## BEGIN

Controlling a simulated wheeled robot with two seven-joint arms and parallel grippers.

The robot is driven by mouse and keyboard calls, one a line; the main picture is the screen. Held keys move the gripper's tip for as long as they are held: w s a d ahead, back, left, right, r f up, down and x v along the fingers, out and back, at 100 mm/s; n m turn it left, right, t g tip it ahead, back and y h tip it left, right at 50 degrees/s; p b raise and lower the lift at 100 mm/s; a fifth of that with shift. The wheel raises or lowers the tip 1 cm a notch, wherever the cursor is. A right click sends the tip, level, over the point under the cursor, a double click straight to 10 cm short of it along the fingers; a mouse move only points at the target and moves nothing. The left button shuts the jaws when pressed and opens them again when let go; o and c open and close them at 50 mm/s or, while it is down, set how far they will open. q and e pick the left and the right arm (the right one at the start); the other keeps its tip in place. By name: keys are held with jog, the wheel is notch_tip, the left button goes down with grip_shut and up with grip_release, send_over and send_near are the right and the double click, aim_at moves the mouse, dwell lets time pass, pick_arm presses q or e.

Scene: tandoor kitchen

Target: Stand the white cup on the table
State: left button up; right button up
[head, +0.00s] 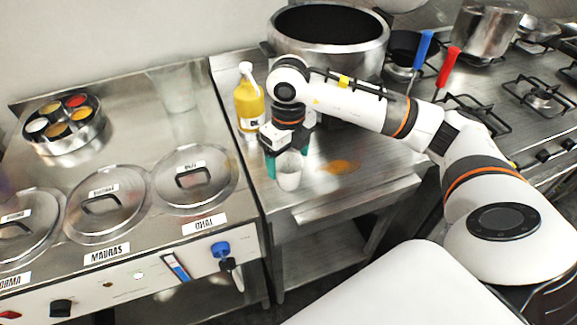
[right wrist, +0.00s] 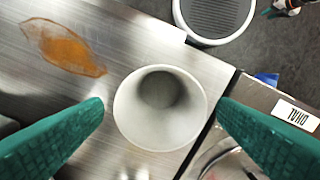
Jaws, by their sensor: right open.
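The white cup (head: 289,172) stands upright on the steel table (head: 325,195), near the table's left edge. The right wrist view looks down into its round open mouth (right wrist: 160,110). My right gripper (head: 287,161) reaches down from above, its green fingers spread on either side of the cup. In the right wrist view the two fingers (right wrist: 161,103) are apart, with gaps visible between them and the cup.
An orange spill (head: 341,166) lies right of the cup. A yellow bottle (head: 249,103) and a large pot (head: 330,40) stand behind. Lidded wells (head: 105,205) fill the left counter, and a stove with burners (head: 540,95) is at right.

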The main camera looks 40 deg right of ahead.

## END

Work to be completed: Each line holding the word "button" counts once; report the total and nothing else.

Exercise answer: 2